Paul Elliott’s review published on Letterboxd:
Lucio Fulci assigns an agitated manner to his direction in bringing this tale of Carol Hammond, a daughter of a British politician implicated in the murder of a decadent neighbour which she perceived in a nightmare.
The screenplay co-written by Fulci ensures that it reaches many of the primary requisites of giallo, especially the excessive violence and salacious fantasy scenarios, which he places first and foremost on the schedule ahead of narrative logic. His employment of filling the screen with fluctuating POV shots and surrealist sequences together with making the most of reflective veneers helped to position him as one of the first filmmakers to capitalise on the trend of the genre, just as they caught financial traction at the Italian box office.
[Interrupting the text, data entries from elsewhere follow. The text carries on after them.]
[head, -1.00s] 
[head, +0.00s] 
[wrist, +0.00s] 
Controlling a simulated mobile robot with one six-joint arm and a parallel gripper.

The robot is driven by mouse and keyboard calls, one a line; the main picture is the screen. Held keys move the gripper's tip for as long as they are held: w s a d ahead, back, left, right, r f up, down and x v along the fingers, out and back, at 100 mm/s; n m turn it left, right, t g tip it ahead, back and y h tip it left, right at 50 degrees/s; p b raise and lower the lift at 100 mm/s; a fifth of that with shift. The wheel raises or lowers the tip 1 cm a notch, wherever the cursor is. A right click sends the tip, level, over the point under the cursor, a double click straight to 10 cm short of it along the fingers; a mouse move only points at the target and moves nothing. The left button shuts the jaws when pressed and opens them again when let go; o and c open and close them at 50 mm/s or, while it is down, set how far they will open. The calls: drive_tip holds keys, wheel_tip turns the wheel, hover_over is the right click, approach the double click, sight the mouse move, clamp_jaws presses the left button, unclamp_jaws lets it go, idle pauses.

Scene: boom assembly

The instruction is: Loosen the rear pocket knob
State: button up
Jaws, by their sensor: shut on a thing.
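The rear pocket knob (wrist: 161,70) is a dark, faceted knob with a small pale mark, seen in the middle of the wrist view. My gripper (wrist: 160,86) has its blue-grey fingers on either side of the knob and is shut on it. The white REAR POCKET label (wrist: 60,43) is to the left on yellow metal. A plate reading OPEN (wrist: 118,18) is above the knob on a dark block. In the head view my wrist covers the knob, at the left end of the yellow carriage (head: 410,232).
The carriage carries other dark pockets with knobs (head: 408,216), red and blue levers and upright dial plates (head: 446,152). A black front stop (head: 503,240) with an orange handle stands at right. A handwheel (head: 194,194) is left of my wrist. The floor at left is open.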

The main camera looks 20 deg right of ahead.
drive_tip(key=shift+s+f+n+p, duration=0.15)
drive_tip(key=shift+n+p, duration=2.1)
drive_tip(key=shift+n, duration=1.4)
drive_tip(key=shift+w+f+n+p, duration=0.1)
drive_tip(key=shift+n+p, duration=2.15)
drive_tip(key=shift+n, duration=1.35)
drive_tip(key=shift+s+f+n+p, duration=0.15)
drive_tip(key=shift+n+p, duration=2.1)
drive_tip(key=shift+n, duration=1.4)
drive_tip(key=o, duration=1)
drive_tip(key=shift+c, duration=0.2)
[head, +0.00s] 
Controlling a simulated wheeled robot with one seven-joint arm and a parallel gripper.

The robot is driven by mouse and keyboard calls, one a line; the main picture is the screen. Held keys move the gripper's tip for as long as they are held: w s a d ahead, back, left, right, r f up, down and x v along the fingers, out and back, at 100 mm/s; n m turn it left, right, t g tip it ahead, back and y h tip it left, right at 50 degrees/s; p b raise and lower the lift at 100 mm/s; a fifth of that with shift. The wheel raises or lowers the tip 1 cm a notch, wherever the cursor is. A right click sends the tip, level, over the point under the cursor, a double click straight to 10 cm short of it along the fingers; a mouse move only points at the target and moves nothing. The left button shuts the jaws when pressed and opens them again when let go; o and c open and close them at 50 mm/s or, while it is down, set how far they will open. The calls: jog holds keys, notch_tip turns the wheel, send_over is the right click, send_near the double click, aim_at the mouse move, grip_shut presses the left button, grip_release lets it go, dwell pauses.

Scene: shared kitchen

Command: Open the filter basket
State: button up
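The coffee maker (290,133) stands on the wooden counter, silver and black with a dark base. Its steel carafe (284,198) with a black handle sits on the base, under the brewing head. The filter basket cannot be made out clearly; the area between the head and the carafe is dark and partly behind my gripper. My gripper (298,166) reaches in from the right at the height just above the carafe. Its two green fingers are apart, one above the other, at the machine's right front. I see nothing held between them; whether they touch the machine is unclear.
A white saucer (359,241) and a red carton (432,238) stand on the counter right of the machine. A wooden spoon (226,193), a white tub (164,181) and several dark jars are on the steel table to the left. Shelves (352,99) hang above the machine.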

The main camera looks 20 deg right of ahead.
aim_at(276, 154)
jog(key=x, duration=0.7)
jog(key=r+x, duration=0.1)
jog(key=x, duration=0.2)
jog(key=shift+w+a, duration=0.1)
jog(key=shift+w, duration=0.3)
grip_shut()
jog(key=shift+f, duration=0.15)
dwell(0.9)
Fulci continually allows the cinematography of Luigi Kuveiller space to undertake a few experimental aspects, and there's a good general use of external locations, including a terrific chase sequence where Carol is chased through Alexander Palace by an aggressor. Unfortunately, Fulci allows his personal feelings to interfere with the portrayal of some of his characters, which function as two-dimensional caricatures, and his disapproving view of counter-culture, inflated as a means of amusement, invariably exasperates after a while.
The feverish editing by Giorgio Serrallonga adds a considerable amount to the underlying aspect of the perceived respectabilities of the middle classes colliding with the counter culture of the period chiming through the majority of the narrative, as does the score by Ennio Morricone which is mostly slanted towards free jazz flavours while still incorporating his more common reflective characteristics.